■ What you should do ■
How many of the lines below hold the word "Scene"? Answer only with the number.

________________________

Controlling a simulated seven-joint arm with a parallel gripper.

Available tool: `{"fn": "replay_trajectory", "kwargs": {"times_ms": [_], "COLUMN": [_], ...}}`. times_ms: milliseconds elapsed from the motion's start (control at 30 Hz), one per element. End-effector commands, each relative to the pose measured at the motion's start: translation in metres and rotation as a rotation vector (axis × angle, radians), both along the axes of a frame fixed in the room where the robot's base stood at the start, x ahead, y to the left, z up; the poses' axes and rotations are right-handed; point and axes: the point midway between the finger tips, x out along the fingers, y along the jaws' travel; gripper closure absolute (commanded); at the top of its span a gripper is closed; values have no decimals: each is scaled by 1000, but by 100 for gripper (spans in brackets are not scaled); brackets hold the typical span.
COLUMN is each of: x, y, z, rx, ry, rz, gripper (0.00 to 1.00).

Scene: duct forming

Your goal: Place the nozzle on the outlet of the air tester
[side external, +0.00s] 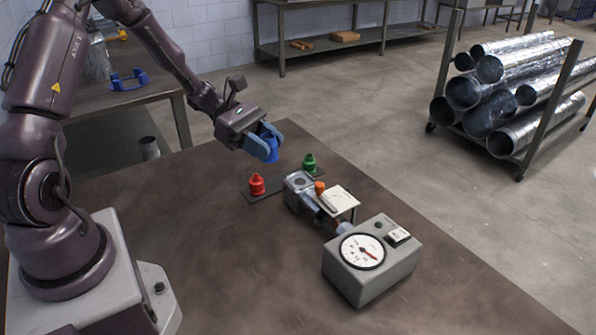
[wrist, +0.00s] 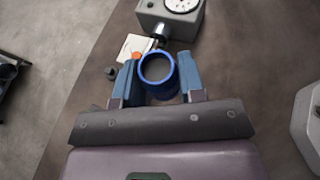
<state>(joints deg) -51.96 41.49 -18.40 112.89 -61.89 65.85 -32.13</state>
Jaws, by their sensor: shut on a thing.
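My gripper (side external: 266,146) is shut on a blue nozzle (side external: 271,152) and holds it above the bench, behind the tester. In the wrist view the blue nozzle (wrist: 159,94) sits between the two blue fingers, its round opening facing the camera. The air tester (side external: 370,262) is a grey box with a round dial gauge. A pipe joins it to a grey block (side external: 299,185) with a dark round spot on top; I cannot tell for sure that this is the outlet. The nozzle is apart from the block.
A red nozzle (side external: 257,185) and a green nozzle (side external: 310,164) stand on a dark strip (side external: 249,196) beside the block. An orange knob (side external: 319,187) and a white plate (side external: 340,199) stand up between block and gauge box. The bench front is clear.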

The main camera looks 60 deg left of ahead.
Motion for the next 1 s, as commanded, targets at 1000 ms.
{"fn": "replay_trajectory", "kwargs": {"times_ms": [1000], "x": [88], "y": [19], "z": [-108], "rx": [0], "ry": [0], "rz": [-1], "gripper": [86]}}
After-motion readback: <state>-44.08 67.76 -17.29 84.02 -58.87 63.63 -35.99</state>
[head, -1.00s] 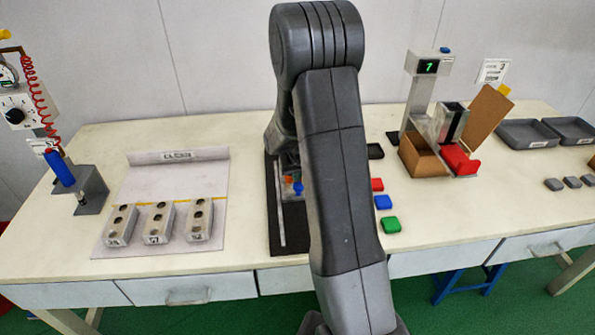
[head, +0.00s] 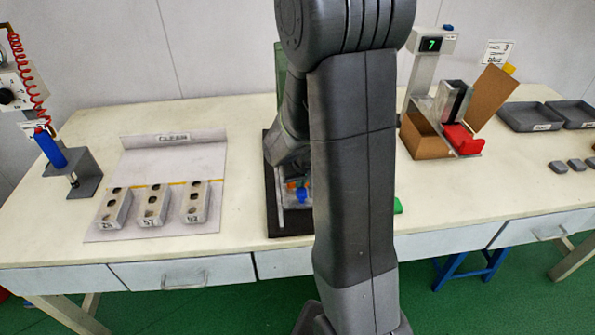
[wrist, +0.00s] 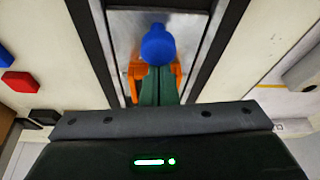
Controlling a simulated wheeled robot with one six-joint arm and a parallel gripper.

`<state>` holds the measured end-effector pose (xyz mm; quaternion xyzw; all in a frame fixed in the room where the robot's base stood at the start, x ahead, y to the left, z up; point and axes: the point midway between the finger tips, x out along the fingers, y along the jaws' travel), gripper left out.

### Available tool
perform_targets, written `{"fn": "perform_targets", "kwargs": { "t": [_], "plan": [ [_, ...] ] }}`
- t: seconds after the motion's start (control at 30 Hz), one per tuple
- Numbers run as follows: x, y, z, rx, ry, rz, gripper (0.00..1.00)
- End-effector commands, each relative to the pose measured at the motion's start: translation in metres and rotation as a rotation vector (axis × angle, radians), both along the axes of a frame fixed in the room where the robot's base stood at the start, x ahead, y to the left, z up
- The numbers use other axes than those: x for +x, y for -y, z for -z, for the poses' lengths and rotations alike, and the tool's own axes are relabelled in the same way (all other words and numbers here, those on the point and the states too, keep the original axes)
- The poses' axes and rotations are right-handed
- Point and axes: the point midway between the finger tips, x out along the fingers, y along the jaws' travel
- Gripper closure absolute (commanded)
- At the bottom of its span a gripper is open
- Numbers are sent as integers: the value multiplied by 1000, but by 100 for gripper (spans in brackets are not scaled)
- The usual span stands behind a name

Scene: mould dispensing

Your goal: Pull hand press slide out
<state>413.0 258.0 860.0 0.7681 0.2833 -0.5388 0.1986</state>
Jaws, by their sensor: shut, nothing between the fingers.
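The hand press stands on a black base (head: 287,224) at the middle of the bench, mostly hidden behind my arm in the head view. Its slide carries a blue knob (head: 302,194) with orange parts (head: 292,185) beside it. In the wrist view the blue knob (wrist: 158,45) is at top centre, above a metal plate between dark rails, with orange parts (wrist: 133,80) on both sides. My gripper (wrist: 158,70) shows as green fingers, closed together and empty, with their tips close to the knob. I cannot tell whether they touch it. The head view hides the fingers.
A mat with several grey moulds (head: 152,205) lies left of the press. A dispenser stand with a display (head: 431,45) and a cardboard box (head: 424,137) stand on the right. A green block (head: 398,206) is partly hidden by my arm. Open bench lies in front of the dispenser.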

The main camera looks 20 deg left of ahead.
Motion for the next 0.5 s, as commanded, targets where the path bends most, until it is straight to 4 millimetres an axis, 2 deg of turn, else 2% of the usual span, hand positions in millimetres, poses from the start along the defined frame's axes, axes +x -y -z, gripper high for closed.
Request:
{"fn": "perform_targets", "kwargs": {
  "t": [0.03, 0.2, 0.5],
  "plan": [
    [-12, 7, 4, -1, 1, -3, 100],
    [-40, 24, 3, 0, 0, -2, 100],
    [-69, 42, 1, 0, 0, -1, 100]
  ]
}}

________________________

■ Response ■
2